> **Goal**: What lines of the data hold the string "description"? Pull each one out.

Items listed in a dataset
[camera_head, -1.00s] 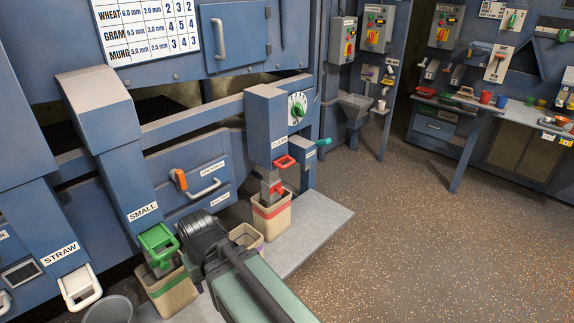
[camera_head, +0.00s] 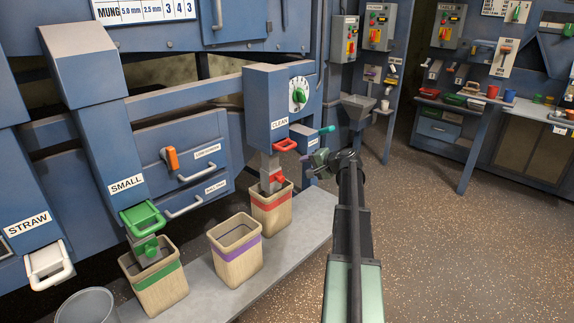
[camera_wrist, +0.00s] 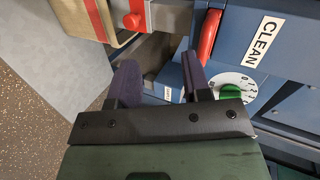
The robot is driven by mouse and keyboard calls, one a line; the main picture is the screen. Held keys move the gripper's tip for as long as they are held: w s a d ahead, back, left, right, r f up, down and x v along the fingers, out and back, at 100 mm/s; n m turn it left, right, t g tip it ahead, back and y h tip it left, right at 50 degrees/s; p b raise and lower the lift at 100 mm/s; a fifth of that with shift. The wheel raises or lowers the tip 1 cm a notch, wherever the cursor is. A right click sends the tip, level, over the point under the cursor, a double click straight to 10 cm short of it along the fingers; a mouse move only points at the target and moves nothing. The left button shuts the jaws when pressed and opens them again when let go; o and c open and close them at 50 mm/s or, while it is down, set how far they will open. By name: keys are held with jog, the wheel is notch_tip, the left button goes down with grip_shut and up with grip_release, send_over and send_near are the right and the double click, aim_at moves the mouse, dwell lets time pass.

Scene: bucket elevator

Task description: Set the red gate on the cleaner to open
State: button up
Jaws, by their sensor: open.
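The red gate handle (camera_head: 285,145) sits at the mouth of the blue chute labelled CLEAN. In the wrist view the red handle (camera_wrist: 209,36) is beside the CLEAN label, beyond the right fingertip. A smaller red part (camera_head: 277,180) is on the grey spout below, above a red-striped bag (camera_head: 271,210); it also shows in the wrist view (camera_wrist: 134,20). My gripper (camera_head: 318,165) is just right of the CLEAN chute in the head view. In the wrist view my gripper (camera_wrist: 162,72) is open, with nothing between its fingers and apart from the red handle.
A teal lever (camera_head: 327,129) sticks out of the chute's right side, close to my gripper. A green dial (camera_head: 299,96) is above. Green (camera_head: 143,217) and white (camera_head: 48,261) gates stand left. A purple-striped bag (camera_head: 235,248) is on the platform. Floor at right is clear.

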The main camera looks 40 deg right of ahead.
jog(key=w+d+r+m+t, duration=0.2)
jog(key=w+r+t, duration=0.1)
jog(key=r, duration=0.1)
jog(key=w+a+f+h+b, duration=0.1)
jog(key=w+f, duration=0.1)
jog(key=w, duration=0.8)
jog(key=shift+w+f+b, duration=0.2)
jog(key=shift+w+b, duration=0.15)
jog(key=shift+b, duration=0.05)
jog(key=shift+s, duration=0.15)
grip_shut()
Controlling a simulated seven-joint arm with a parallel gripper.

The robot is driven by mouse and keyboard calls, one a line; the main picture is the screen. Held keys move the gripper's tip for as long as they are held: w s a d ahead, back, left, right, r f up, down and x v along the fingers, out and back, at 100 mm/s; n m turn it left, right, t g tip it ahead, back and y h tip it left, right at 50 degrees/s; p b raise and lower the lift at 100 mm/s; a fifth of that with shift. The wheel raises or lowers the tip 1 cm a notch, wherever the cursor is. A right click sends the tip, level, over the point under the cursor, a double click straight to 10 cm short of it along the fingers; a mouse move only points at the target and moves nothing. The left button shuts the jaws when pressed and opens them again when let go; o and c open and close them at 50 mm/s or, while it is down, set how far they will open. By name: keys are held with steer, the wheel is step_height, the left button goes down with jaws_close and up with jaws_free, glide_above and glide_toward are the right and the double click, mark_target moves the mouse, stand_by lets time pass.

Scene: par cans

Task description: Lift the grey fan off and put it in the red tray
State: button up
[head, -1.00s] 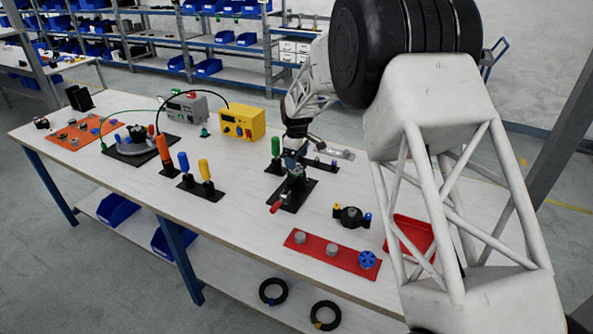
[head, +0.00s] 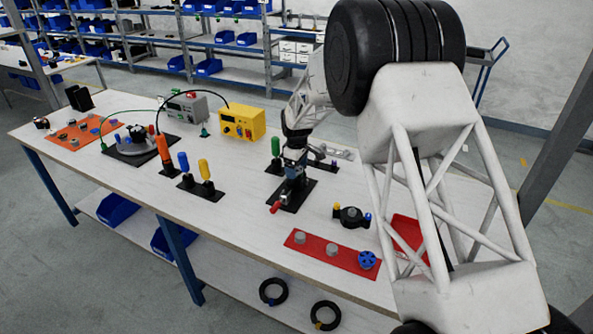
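The red tray (head: 408,232) lies at the right of the bench in the head view, partly hidden behind my arm. My gripper (head: 294,172) points down over a black fixture with a red-tipped handle (head: 277,207) near the middle of the bench. Its fingers are too small and dark to read, so I cannot tell whether they hold anything. I cannot pick out a grey fan for certain. Two small grey round parts (head: 299,237) (head: 332,250) and a blue wheel (head: 367,260) sit on a red mat (head: 315,252).
Upright green (head: 276,146), yellow (head: 204,169) and blue (head: 183,162) handles stand left of my gripper. A yellow box (head: 242,122) is behind. The front left bench is clear.

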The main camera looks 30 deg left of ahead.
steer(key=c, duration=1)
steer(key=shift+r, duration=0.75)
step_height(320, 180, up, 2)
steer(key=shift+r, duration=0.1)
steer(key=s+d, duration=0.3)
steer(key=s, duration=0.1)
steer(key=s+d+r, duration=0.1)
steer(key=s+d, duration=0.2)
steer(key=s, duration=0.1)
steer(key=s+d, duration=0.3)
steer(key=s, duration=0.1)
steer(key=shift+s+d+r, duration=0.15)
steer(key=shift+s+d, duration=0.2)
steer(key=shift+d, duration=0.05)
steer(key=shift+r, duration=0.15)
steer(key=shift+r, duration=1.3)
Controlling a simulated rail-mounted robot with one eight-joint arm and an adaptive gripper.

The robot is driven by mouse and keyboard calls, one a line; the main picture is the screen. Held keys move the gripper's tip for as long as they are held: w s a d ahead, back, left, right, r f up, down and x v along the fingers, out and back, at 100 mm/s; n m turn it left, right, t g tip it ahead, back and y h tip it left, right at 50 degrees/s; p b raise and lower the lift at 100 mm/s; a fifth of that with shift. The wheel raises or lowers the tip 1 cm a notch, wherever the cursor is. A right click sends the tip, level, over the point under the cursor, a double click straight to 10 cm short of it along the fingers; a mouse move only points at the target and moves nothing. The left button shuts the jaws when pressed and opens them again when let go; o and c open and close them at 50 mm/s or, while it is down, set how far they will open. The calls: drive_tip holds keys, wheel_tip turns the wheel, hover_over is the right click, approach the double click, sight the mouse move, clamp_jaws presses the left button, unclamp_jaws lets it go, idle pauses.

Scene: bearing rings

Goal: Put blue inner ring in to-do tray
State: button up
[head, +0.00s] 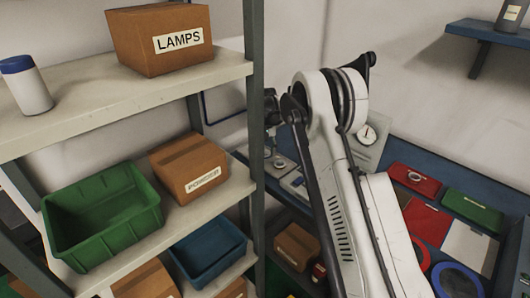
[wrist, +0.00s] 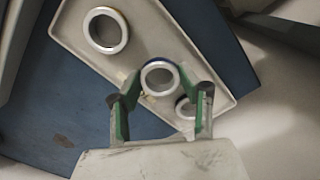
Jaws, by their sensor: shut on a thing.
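In the wrist view my gripper (wrist: 160,80) has its two green-padded fingers shut on a pale metal ring (wrist: 173,67) with a thin dark bluish edge. The held ring is over a light grey tray (wrist: 165,25). I cannot tell how high it is above the tray floor. A second ring (wrist: 91,30) with an orange-brown edge lies in the tray at upper left. A third ring (wrist: 181,112) with a dark edge lies at lower right, close to my right finger. In the head view my arm hides most of the gripper area. No label marks the to-do tray.
A blue bench (wrist: 35,115) surrounds the tray. In the head view, a shelf with a green bin (head: 100,215), a blue bin (head: 208,250) and cardboard boxes stands at left. A red case (head: 414,180), a green case (head: 472,212) and a dial gauge (head: 368,134) are on the bench.

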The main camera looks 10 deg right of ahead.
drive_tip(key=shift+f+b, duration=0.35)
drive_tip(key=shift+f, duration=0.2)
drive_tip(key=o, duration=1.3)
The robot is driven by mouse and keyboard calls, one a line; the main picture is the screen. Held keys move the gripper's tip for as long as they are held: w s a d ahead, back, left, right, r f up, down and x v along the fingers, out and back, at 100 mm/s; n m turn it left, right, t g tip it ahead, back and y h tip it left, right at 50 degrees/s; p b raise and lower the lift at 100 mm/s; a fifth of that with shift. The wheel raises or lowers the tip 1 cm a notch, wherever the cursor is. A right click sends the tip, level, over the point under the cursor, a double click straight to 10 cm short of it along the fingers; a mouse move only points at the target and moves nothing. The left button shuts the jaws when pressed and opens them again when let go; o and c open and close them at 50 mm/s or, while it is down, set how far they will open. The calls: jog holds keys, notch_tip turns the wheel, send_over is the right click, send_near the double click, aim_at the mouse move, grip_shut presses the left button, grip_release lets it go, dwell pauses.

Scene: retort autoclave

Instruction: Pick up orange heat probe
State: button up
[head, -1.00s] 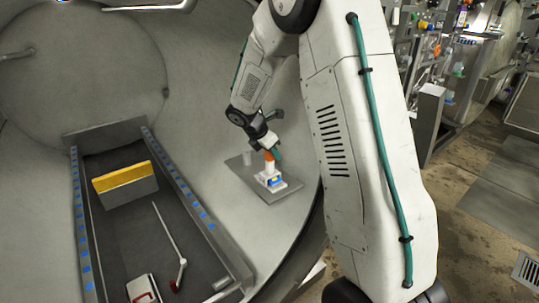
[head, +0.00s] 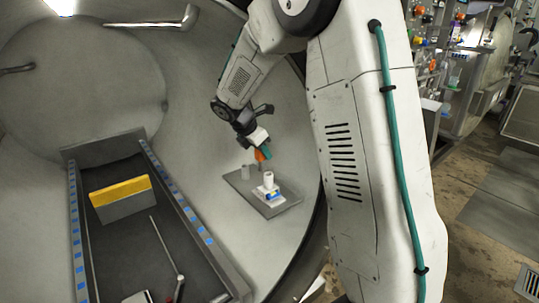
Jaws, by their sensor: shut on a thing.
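The orange heat probe (head: 260,156) is at the end of my gripper (head: 262,149), which is shut on it. Only a small part of the probe shows, next to a teal piece at the gripper's tip. The probe is above and slightly left of a white holder (head: 268,178) with blue and yellow marks at its base. A gap shows between the probe and the holder. The holder stands on a grey shelf plate (head: 238,182) inside the round chamber.
A small grey cylinder (head: 246,171) stands on the same plate, left of the holder. A dark tray with blue-marked rails (head: 190,219) lies to the left. It carries a yellow-topped grey block (head: 121,199) and a thin rod (head: 163,245). The curved chamber wall (head: 195,110) is close behind.

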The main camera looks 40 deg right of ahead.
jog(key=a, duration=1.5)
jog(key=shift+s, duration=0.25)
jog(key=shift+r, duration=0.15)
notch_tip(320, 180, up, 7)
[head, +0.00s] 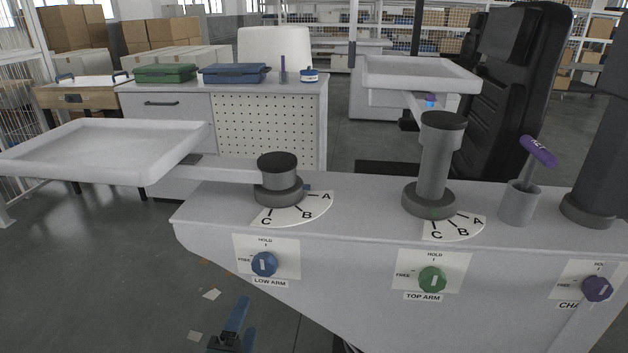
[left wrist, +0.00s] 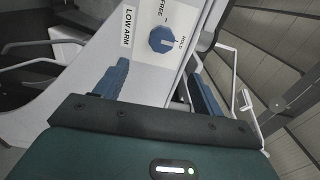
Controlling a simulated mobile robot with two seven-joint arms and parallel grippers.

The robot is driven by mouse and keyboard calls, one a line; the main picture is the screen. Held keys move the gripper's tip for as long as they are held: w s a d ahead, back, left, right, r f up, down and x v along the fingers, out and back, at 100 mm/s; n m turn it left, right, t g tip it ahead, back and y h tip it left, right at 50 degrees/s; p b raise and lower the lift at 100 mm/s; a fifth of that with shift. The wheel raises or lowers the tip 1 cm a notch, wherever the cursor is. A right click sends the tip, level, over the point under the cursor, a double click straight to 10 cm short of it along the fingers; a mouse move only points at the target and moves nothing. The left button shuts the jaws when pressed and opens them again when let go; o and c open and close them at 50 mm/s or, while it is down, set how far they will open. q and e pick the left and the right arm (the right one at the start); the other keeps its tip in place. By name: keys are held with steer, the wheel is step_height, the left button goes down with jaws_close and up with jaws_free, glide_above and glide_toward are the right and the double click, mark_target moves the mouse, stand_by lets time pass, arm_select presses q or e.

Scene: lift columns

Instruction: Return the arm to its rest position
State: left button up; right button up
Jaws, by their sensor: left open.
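My left gripper (head: 238,318) is low in the head view, below and left of the low arm's blue knob. Its two blue fingers are apart with nothing between them. In the left wrist view the open gripper (left wrist: 160,72) faces the white panel. The blue knob (head: 264,264) is on the LOW ARM plate, its white mark upright toward HOLD; it also shows in the wrist view (left wrist: 162,39), beyond the fingers and not touched. The low arm's tray (head: 105,145) extends left from its dark-capped pivot (head: 278,175). My right gripper is out of view.
The green TOP ARM knob (head: 432,280) has its mark upright. The top arm's tray (head: 420,72) extends back from its post (head: 436,160). A purple knob (head: 597,289) and a grey cup (head: 518,203) with a purple-headed tool are at right. The floor at lower left is mostly clear.

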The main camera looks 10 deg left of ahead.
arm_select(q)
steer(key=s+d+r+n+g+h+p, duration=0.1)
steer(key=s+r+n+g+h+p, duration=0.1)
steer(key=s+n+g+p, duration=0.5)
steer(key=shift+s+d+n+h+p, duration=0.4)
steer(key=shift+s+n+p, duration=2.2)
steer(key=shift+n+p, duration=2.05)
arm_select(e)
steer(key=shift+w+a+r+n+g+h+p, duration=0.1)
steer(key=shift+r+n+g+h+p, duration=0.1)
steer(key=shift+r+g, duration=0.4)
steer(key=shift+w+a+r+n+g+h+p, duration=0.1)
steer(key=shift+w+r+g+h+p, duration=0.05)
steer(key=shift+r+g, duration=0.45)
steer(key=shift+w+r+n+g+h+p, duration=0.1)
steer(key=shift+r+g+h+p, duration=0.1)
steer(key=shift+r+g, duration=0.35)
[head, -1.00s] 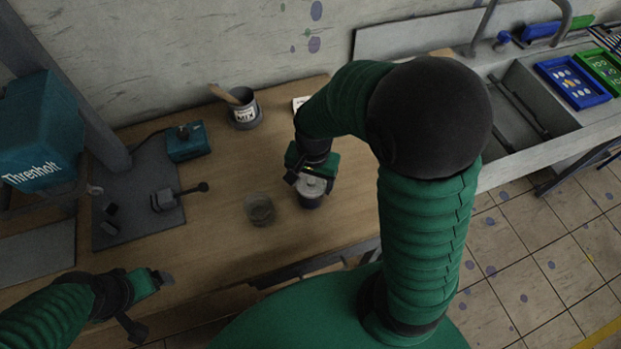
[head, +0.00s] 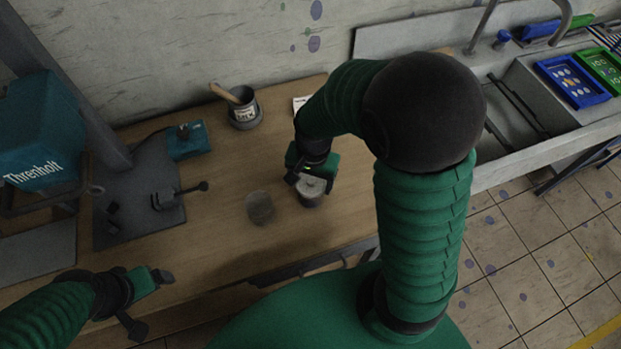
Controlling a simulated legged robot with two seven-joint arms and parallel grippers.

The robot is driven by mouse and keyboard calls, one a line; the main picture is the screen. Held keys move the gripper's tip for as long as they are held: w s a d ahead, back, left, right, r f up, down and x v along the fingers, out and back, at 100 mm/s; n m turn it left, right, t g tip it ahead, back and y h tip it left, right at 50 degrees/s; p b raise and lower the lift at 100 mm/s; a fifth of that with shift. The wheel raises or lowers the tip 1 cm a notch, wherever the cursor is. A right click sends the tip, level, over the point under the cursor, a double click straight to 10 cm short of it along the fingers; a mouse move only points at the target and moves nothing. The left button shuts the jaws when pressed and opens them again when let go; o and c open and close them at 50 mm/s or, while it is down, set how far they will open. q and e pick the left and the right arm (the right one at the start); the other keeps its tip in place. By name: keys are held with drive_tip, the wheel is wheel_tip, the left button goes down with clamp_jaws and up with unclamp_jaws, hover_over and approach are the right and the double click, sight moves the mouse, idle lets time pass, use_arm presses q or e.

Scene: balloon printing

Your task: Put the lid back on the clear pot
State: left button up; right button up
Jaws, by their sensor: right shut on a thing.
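My right gripper (head: 311,180) points down over the table and is shut on a round grey lid (head: 311,187). A small pot-like body (head: 309,201) shows just below the lid; I cannot tell whether the two touch. A small clear pot (head: 259,207) stands on the wooden table to the left of the gripper, apart from it. Its top shows no separate lid that I can make out. My left gripper (head: 160,280) is at the lower left, near the table's front edge, away from the pots; its fingers are too unclear to judge.
A grey labelled pot (head: 244,114) with a wooden stick stands at the back. A sink (head: 520,100) lies right. The table between mat and clear pot is bare.

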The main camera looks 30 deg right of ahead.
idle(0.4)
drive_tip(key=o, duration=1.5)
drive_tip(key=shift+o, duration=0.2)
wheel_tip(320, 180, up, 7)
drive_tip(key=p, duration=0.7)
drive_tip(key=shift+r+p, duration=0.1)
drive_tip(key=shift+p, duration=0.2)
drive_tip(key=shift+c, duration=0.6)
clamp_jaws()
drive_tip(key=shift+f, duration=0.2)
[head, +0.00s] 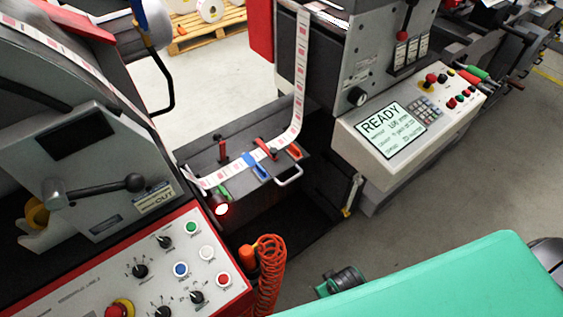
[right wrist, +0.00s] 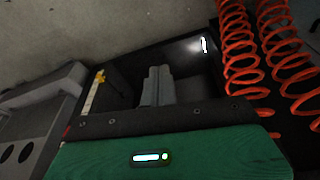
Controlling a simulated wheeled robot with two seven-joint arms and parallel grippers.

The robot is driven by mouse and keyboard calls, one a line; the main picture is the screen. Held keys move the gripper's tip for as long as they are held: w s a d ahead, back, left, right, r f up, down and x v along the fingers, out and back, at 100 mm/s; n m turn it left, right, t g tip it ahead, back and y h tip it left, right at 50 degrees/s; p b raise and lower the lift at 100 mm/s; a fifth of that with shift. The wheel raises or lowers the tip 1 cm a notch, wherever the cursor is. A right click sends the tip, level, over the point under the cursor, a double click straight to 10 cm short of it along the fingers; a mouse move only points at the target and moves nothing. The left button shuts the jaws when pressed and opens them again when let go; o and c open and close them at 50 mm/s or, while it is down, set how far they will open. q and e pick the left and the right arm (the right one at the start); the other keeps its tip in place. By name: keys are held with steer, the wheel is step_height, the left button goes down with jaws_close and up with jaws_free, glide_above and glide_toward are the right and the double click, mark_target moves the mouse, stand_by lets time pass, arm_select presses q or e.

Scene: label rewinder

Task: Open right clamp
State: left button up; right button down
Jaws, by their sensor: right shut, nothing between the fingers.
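The splicing table (head: 205,158) sits between the two machine bodies in the head view, with the label strip (head: 232,171) across it. The right clamp (head: 266,149) has a red lever lying low and slanted beside the strip. The left clamp (head: 222,152) has a red lever standing upright. My right gripper (right wrist: 157,86) shows in the right wrist view with its two fingers together and nothing between them, against a dark recess. No clamp shows in that view. My left gripper is not in view.
An orange coiled hose (head: 268,270) hangs in front of the table; coils (right wrist: 240,55) also show in the right wrist view. A pale handle (head: 289,176) juts from the table front. The READY display panel (head: 392,130) is at right, the button console (head: 110,268) at lower left.

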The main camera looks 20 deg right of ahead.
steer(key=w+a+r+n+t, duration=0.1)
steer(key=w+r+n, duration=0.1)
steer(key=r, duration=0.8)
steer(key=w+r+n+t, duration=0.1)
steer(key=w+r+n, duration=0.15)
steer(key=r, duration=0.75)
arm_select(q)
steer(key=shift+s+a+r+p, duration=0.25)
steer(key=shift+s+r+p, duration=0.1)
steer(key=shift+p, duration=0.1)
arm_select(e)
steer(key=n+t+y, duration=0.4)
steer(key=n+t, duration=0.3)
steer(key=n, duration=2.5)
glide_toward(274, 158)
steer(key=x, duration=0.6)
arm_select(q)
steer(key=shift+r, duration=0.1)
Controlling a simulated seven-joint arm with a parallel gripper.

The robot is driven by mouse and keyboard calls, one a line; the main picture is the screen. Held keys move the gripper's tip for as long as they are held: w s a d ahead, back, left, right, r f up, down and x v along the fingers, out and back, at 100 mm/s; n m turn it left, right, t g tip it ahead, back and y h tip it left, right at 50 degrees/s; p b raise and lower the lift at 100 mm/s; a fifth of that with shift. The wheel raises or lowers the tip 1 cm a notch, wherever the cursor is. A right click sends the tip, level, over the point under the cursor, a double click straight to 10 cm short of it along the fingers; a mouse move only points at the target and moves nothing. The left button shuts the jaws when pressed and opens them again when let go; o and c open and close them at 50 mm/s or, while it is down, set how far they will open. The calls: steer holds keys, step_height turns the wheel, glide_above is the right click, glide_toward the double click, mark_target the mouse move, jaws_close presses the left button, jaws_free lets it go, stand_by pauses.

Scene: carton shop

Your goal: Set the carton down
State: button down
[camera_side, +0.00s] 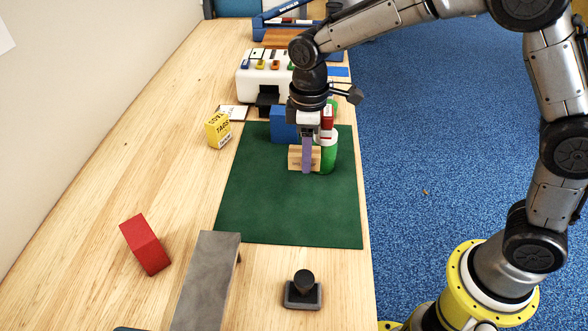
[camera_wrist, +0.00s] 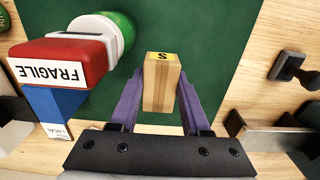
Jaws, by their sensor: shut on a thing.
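A small tan carton (camera_side: 294,158) is held between the purple fingers of my gripper (camera_side: 307,158), over the green mat (camera_side: 290,217). In the wrist view, the carton (camera_wrist: 160,90) stands between both fingers of my gripper (camera_wrist: 159,84), with a yellow label marked "S" on its end. The gripper is shut on it. I cannot tell if the carton's underside touches the mat. One finger hides part of the carton in the side view.
Close by stand a green cylinder (camera_side: 329,157), a blue box (camera_side: 283,124) and a red "FRAGILE" box (camera_wrist: 62,57). A yellow carton (camera_side: 217,130), red block (camera_side: 146,245), grey plate (camera_side: 208,280) and black stamp (camera_side: 303,291) surround the mat. The mat's near part is clear.

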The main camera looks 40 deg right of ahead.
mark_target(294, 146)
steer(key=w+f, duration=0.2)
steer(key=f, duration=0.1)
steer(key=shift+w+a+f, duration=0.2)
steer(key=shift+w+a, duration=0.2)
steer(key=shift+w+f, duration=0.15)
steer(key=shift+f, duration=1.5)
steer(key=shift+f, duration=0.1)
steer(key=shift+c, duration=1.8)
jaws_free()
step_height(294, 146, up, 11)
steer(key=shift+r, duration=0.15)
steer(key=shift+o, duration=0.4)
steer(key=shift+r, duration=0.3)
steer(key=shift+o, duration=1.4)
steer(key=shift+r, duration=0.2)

> **Right answer**:
Task description: Set the red gate on the cleaner to open
Task description: Lift the grey fan off and put it in the red tray

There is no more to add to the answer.